Pero volvamos al principio. El congreso de Junts en Calella no es tanto el del retorno de Puigdemont a la presidencia del partido —es obvio que su liderazgo no depende de los cargos que ocupe— sino el de la apelación, de nuevo, a la "nación". Es muy significativo que el concepto "nación", referido a la nación catalana, vuelva a pasar por delante de todo el resto, incluida la independencia, en el mensaje de Junts, la principal fuerza del independentismo y, como argumenté aquí, del espacio posconvergente —por el cual compiten también ERC y el PSC—. En la durísima resaca del procés, hubo quien lamentó desde el independentismo que, buscando conseguir el Estado "nos olvidamos de la nación". Es decir, de la lengua, de la cultura, de la historia, de los valores asociados a la catalanidad que, se quiera o no se quiera, constituyen los marcadores de la nación o comunidad nacional catalana, de aquello que la diferencia o singulariza entre todas las otras y que, claramente, ha retrocedido, como revelas las encuestas sobre el uso social del catalán.

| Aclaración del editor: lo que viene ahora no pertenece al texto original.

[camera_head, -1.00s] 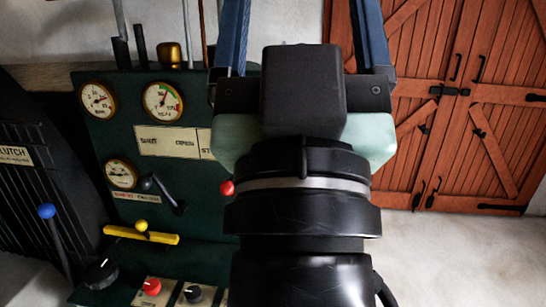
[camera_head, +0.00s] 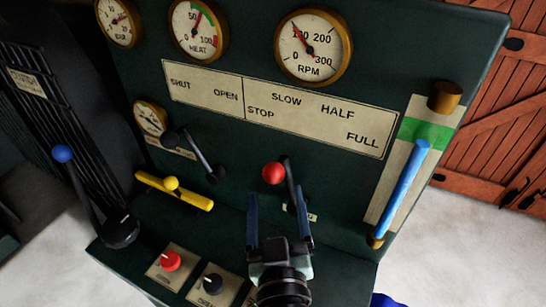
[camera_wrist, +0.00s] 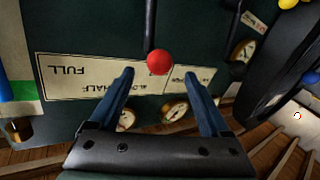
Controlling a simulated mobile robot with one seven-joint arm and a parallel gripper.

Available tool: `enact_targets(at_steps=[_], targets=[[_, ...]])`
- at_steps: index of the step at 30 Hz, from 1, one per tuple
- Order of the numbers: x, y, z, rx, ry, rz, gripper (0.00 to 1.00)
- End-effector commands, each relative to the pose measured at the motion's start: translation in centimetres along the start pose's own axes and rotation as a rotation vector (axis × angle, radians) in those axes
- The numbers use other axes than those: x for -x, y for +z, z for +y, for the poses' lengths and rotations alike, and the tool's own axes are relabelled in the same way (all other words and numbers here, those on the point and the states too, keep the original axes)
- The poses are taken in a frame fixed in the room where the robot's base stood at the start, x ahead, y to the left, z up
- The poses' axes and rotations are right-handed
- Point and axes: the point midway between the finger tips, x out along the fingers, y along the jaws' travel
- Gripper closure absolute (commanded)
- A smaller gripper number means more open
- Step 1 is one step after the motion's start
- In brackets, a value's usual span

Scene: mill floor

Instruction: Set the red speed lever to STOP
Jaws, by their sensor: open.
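The red speed lever has a round red knob (camera_head: 273,173) and a dark shaft (camera_head: 294,190) on the green panel. It stands below the STOP and SLOW words on the label plate (camera_head: 320,112); its exact setting cannot be told. My gripper (camera_head: 274,191) is open, with its blue fingers just below the knob in the head view. In the wrist view, which shows the panel upside down, the red knob (camera_wrist: 158,62) appears between and slightly beyond the fingertips (camera_wrist: 159,74). I see no clear contact.
A black lever (camera_head: 200,155) and a yellow handle (camera_head: 173,190) are to the left. A blue-topped lever (camera_head: 63,154) stands farther left. A blue-cased gauge tube (camera_head: 403,195) is to the right. Red (camera_head: 170,261) and black (camera_head: 212,282) knobs sit below on the ledge.

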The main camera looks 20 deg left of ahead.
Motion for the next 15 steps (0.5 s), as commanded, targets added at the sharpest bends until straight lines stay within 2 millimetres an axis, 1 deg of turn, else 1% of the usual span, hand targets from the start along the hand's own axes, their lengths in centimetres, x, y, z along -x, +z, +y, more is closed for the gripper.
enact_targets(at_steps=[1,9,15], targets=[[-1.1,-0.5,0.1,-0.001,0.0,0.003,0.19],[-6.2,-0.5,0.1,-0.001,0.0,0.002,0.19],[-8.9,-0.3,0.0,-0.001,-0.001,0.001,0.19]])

El retorno de la nación, al menos como la entiende la tradición en que se inscribe Junts, no se debe leer, por otra parte, como un giro identitarista o esencialista. Si acaso, como una voluntad de (re)afirmación nacional, comunitaria, de país. Una idea de nación abierta amenazada con manipulación y marginalización a manos del extremismo xenófobo. En Catalunya, cualquiera que tenga unos mínimos de cultura política sabe que el término nación se identifica con pasado, claro está, porque venimos de algún lugar, pero, sobre todo, con futuro, con proyecto, y, por lo tanto, con inclusividad. Contra lo que difunde el españolismo, los carnés de catalán o catalana, no se reparten: están a disposición de quien quiera conseguirlos a partir de unos mínimos de integración en la cultura del país, empezando por el respeto a aquello que lo caracteriza: la lengua, una cosa que se aprende y una herencia cultural que se transmite.

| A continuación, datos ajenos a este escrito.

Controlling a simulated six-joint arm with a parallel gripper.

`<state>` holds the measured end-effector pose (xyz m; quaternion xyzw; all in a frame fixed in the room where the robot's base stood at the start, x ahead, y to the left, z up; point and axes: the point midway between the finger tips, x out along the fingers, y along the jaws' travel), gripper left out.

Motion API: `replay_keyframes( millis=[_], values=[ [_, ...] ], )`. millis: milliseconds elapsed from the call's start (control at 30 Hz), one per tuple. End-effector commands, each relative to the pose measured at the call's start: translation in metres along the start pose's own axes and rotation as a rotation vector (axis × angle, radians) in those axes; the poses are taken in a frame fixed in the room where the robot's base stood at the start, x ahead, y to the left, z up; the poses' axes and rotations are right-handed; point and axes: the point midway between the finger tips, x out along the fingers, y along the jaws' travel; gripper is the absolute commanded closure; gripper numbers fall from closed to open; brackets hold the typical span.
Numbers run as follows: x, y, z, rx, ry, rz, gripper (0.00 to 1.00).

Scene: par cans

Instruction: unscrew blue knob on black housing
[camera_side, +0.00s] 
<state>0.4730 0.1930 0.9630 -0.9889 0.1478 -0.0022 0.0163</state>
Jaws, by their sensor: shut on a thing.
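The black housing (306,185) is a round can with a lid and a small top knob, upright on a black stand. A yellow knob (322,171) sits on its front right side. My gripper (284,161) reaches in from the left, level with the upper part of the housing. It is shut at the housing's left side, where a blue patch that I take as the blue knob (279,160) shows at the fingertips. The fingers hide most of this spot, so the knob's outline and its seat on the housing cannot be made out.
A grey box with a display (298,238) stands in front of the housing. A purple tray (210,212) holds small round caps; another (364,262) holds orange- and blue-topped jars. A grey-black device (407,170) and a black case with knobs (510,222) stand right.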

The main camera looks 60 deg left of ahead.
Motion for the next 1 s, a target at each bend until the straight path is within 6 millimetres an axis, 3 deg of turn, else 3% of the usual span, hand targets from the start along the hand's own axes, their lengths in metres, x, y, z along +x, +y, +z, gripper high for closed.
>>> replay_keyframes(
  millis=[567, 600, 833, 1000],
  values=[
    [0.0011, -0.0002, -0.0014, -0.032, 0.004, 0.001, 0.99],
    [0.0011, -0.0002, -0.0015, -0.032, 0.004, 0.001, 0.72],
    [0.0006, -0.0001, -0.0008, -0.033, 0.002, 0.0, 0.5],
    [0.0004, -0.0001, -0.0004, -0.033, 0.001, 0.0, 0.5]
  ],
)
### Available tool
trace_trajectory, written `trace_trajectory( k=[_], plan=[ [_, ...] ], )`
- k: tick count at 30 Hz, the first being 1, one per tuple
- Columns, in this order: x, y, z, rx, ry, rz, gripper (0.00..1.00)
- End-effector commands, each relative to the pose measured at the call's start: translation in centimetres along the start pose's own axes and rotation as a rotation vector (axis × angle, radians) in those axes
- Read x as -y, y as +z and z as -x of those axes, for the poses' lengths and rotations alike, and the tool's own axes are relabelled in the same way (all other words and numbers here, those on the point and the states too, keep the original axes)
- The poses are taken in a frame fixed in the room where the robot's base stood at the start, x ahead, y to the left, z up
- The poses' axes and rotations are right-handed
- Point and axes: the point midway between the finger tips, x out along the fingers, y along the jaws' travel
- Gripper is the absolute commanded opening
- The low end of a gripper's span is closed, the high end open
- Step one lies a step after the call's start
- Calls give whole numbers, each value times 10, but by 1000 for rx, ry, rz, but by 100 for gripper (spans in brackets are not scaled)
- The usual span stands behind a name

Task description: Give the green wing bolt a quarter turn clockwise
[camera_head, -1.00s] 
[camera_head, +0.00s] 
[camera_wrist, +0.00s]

La nación inclusiva, el "som un sol poble" del PSUC y de Pujol, y del PSC de Maragall y de Montilla, ha sido una fábrica de hacer catalanes, o, cuando menos, de salvar y guardar los mínimos que permiten hablar de "catalanes" como miembros de la "nación catalana". Porque al final, la nación es la gente. Las lenguas o las culturas sin gente que las hable o las cuide pasan a ser lenguas muertas, culturas fósiles, piezas en una repisa del museo de antropología. Cuando Lamine Yamal, cuya figura proyecta el mejor Barça y una buena idea de Catalunya, es insultado en el Bernabéu por su origen o color de piel, en una noche de gloria deportiva del primer club de Catalunya, la nación catalana se tiene que poner en guardia. Porque se juega el futuro. Y lo tiene que hacer hacia afuera y hacia adentro: se trata de hacer muchos Yamal, de construir muchos futuros, no de anclarnos en un pasado de pureza o catalanidad prístina, a menudo idealizado, que no volverá, o en los miedos a un mañana apocalíptico que al final será lo que la gente quiera que sea.

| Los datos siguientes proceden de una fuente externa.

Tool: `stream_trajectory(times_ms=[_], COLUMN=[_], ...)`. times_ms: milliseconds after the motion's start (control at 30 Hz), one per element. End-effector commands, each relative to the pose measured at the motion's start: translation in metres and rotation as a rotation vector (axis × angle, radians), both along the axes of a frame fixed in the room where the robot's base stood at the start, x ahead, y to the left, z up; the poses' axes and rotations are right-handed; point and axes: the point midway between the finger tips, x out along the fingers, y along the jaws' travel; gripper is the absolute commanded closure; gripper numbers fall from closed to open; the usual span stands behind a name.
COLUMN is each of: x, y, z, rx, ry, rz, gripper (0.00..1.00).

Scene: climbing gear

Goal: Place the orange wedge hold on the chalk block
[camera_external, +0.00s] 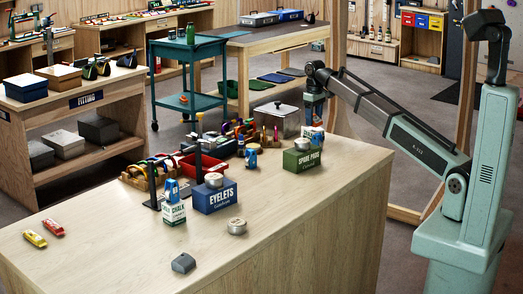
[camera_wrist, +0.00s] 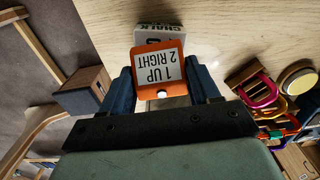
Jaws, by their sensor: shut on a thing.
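The orange wedge hold (camera_wrist: 158,72) sits between the two blue fingers of my gripper (camera_wrist: 163,90) in the wrist view. Its white label reads "1 UP 2 RIGHT". My gripper is shut on it. A pale block marked "CHALK" (camera_wrist: 160,33) shows just beyond the hold, partly hidden by it. I cannot tell whether the two touch. In the external view a white and green box marked "CHALK" (camera_external: 173,214) stands on the bench with a blue piece on top. My arm reaches in from the right there, and the orange hold is not clear.
A blue "EYELETS" box (camera_external: 214,198) and a green "SPARE PADS" box (camera_external: 301,160) carry tins. Coloured gear (camera_wrist: 265,100) is at right in the wrist view. The bench front is mostly clear.

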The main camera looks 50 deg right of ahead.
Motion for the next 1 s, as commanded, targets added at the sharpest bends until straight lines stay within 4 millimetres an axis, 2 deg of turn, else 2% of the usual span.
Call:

Cuando Lamine Yamal es insultado en el Bernabéu por su origen o color de piel, la nación catalana se tiene que poner en guardia

La reconstrucción de la nación, despertar la nación, como afirmó Turull en la apertura del congreso de Junts. Volver a hacer país para hacer de nuevo política. Pujol vive. En la hoja de ruta de Junts, el retorno de la nación ha quedado asociado con la idea de progreso; y la idea de libertad, con la de independencia. Por este orden. Primero, el país; primero, la gente; luego, el Estado catalán. Si Junts sabe jugar a fondo con esta gradación de elementos que la sitúan en el centro de un catalanismo tan independentista como anclado en la realidad, que toca de pies en el suelo sin dejar de soñar, podrá pasar con fuerza a la ofensiva, como reclaman Puigdemont i Turull. 

La batalla que viene se dirimirá entre la Catalunya que vuelve a a España de Salvador Illa y "la nación que se despierta" de Junts y Puigdemont

Ahora mismo se perfilan dos vectores en la política catalana posprocés. El uno lo encarna Salvador Illa y, el otro, el proyecto de Junts y Puigdemont. El primero se resume con la divisa "Catalunya ha vuelto" con que Illa pretende reencajar Catalunya en el campo de juego de los poderes del Estado y el Ibex 35, síntesis de la (presunta) Catalunya "normalizada". El otro es el de "Vuelve la nación" con que Puigdemont, y Junts, se proponen acumular fuerzas y muscular el país para librar la batalla por la soberanía en el día a día. En Madrid, pero también en Barcelona; en España, pero también Catalunya endins. La batalla política y de relatos que viene se dirimirá entre la Catalunya que está de vuelta en España, no se sabe si para mandar o pedir perdón, y la nación que se despierta, como el soldado que nunca se da por vencido. Movimiento de fondo, de placas tectónicas, todavía tímido. Todos a sus puestos. El campo de juego se ordena. El relato empieza a reconfigurarse. Al final, la nación es un relato.